Filter the listing and keep only the lines with the word "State".

———

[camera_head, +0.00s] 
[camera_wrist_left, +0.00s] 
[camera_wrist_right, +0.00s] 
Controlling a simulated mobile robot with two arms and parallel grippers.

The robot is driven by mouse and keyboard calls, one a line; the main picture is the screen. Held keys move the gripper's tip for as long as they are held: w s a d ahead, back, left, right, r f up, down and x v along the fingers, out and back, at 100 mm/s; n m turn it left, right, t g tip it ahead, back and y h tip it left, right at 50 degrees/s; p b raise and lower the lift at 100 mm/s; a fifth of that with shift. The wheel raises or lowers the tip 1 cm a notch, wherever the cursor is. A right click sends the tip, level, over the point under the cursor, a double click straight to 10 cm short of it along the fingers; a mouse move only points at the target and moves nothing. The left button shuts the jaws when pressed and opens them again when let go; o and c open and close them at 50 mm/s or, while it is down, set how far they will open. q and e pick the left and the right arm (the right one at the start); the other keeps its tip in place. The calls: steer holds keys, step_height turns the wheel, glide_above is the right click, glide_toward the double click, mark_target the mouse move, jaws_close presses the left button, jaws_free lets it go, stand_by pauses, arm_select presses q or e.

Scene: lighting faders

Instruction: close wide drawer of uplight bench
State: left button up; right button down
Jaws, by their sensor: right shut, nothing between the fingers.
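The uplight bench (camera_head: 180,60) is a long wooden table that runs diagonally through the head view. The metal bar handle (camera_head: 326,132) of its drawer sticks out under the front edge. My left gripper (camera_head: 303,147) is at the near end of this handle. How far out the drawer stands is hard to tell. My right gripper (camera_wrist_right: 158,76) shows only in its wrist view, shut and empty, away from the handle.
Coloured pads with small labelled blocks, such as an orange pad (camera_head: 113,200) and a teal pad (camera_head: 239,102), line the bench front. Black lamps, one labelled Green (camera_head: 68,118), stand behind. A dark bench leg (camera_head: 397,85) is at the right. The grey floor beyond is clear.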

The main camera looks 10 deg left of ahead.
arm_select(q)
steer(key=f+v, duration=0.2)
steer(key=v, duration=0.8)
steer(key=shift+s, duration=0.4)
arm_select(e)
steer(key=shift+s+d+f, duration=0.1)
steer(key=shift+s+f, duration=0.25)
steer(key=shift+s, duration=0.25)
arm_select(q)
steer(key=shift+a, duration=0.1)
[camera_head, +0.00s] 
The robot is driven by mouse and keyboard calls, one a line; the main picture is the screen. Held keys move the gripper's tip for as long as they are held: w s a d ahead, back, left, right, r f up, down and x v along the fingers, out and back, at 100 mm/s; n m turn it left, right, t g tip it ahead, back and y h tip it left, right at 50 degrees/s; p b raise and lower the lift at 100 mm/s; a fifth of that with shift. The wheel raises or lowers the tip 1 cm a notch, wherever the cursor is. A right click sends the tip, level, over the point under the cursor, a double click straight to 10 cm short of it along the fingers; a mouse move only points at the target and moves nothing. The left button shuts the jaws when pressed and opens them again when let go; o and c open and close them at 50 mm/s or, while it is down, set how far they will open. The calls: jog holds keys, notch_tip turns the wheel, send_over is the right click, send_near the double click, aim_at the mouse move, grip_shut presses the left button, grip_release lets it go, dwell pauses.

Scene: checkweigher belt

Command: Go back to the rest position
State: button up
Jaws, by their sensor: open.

———

▶ **REPLY**
State: left button up; right button down
State: button up

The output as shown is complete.